Given that the UK is currently struggling with some of the existing recycling targets, it remains to be seen whether the UK Government would benefit from the implementation of these new measures in the run up to, and after, leaving the EU.
How will Brexit impact the UK’s involvement in the Circular Economy Package?
The UK Government is expected to trigger its two-year negotiation period for leaving the EU this month, giving a departure date of early 2019.
If the UK wishes to continue participation in the single market, it would need to sign up to the European Economic Area (EEA) Agreement (EEAA). A quick look at the current state of legislation confirms that if the UK adopted this route post-Brexit, actually very little would change in relation to environmental controls and the majority of legislative proposals that form part of the Package once enacted would continue to apply to the UK.
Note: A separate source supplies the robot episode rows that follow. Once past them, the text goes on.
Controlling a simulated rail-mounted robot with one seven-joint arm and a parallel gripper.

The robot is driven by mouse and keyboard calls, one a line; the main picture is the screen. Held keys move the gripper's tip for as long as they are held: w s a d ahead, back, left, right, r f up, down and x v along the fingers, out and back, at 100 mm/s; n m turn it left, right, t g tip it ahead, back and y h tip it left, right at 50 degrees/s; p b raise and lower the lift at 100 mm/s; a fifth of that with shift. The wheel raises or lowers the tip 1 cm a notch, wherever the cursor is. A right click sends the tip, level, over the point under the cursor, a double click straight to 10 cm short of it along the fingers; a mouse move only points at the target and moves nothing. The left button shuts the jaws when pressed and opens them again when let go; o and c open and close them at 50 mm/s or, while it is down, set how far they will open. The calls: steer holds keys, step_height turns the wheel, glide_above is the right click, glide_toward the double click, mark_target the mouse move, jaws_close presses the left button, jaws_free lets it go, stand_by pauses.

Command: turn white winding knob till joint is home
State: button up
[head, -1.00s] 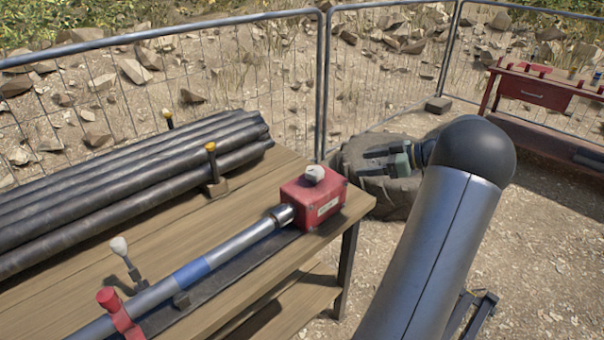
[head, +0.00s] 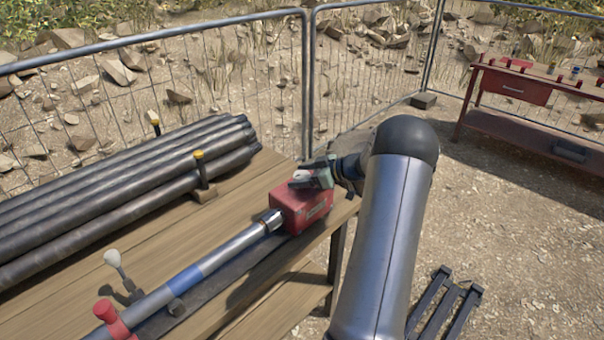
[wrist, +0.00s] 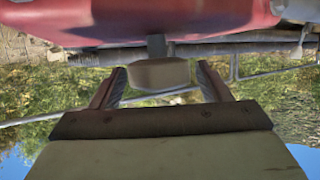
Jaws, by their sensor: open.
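The red box (head: 298,208) sits at the right end of the wooden bench, with a grey pipe (head: 226,255) with a blue band running to the collar (head: 270,219) at its left side. The white knob (head: 301,175) on top is partly covered by my gripper (head: 305,180). In the wrist view the pale knob (wrist: 158,73) on its short dark stem lies between the two fingers of my gripper (wrist: 160,82). A gap shows on each side, so the fingers are apart from it. I cannot tell how far the knob is turned.
Dark pipes (head: 120,195) lie stacked behind, held by yellow-topped posts. Mesh fence (head: 235,80) closes the back. A red workbench (head: 515,88) stands far right.

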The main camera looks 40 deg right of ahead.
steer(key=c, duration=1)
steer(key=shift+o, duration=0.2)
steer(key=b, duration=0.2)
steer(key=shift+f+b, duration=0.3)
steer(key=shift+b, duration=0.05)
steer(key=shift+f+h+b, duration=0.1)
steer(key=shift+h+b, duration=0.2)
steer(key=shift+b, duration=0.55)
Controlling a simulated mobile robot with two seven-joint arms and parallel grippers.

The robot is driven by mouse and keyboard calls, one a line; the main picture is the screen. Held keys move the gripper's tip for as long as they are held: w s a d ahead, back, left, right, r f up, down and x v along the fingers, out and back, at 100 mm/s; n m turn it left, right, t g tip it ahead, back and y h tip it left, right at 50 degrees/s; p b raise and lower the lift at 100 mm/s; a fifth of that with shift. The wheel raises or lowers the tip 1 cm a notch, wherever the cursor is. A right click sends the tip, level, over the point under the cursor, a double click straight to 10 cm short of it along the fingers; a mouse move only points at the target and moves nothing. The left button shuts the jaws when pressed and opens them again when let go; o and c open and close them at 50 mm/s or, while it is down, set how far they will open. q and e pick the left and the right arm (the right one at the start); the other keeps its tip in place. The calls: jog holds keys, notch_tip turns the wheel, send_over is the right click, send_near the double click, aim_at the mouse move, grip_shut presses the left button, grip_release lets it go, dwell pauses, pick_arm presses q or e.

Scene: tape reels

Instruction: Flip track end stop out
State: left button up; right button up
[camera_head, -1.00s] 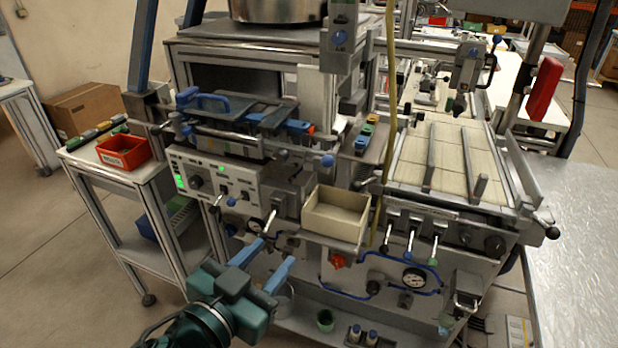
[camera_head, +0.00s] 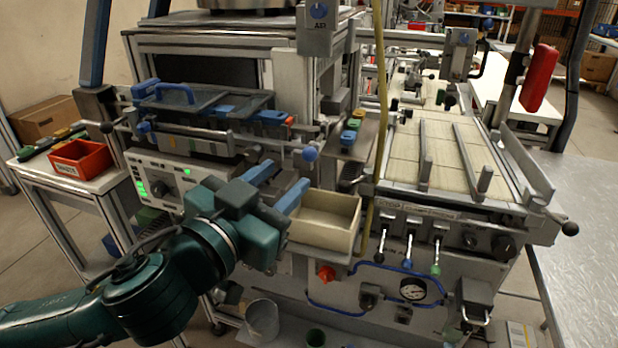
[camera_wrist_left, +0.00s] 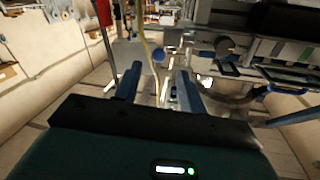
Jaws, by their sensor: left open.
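My left gripper (camera_head: 284,178) is open and empty in front of the machine, its two blue fingers pointing up and away. In the left wrist view the fingers (camera_wrist_left: 158,72) stand apart, with a blue ball knob (camera_wrist_left: 158,56) beyond the gap between them. In the head view a blue ball knob (camera_head: 310,154) ends the horizontal rail (camera_head: 240,138) in front of the feeder track, just beyond the fingertips. It looks like the end stop's handle, but I cannot tell for sure. The knob and fingers look apart. My right gripper is not in view.
A cream open bin (camera_head: 325,222) sits just right of and below the gripper. A control panel (camera_head: 160,182) is behind my arm. A yellow hose (camera_head: 378,120) hangs at the right of the knob. A red bin (camera_head: 82,160) stands on the left cart.

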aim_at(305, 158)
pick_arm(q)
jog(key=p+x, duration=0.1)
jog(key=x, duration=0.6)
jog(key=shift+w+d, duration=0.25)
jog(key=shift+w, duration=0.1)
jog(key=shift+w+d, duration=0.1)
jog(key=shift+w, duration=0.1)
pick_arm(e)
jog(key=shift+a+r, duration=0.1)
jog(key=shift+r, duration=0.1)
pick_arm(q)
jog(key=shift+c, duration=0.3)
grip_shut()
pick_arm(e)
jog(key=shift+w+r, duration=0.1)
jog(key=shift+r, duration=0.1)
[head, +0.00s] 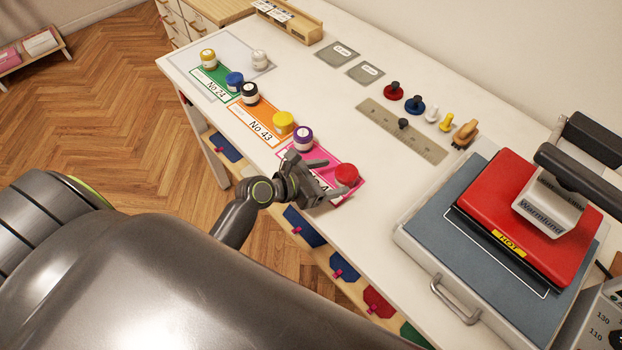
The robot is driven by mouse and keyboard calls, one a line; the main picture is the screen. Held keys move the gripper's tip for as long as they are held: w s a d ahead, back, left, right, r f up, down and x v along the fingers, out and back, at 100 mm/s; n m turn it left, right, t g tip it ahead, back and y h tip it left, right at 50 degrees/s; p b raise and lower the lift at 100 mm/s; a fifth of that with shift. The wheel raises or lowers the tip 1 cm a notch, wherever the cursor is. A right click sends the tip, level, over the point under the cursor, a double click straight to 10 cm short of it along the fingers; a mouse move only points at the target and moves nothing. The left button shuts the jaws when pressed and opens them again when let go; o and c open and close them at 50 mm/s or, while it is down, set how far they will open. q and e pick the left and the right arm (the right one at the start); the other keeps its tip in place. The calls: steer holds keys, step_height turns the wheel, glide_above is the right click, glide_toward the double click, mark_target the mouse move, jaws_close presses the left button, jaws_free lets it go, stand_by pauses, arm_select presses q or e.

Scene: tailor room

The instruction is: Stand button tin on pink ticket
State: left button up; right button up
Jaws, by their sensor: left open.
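The pink ticket (353,191) lies near the table's front edge, partly hidden under my left gripper. A small round tin with a purple label and white lid (303,138) stands at its far left end. A round red piece (346,173) sits at its right end. My left gripper (337,177) is over the pink ticket, fingers apart around or just short of the red piece; I cannot tell whether they touch. I cannot tell which of the small round pieces is the button tin. My right gripper is not in view.
The orange ticket (245,125) bears black (250,93) and yellow (283,123) pieces; the green ticket (205,87) bears yellow-and-white (208,58) and blue (234,81) ones. A white tin (260,59) stands beyond. A heat press (520,225) fills the right. Table middle is mostly clear.

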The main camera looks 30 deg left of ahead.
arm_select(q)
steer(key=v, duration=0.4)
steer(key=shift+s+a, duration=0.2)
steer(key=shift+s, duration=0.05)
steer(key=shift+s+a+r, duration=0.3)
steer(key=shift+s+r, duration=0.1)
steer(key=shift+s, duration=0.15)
However, the big stumbling block with EEA membership will be the requirement to adhere to the principle of the free movement of people. Many EU leaders have stated publicly that the UK will not be allowed to introduce such controls which would conflict with the free movement principle if it wishes to join the EEA. For that reason, membership of the EEA at the moment seems very unlikely.
As a result, the UK would not be directly bound by many of the EU environmental controls, including those relating to the Circular Economy Package. If concepts in the Package, such as minimum recycled content in certain products, are brought forward, then these obligations would apply indirectly to the UK because they would affect products being supplied into the EU. However, other elements of the Package, such as recycling targets, would not directly apply to the UK and the level of ambition in this area would be left in the Government’s hands.
The likelihood is that, even without a direct or indirect obligation from the EU to adopt the Circular Economy Package, the UK will need to take its own steps to incorporate the circular economy concept into its own policies and from there to introduce its own legal controls.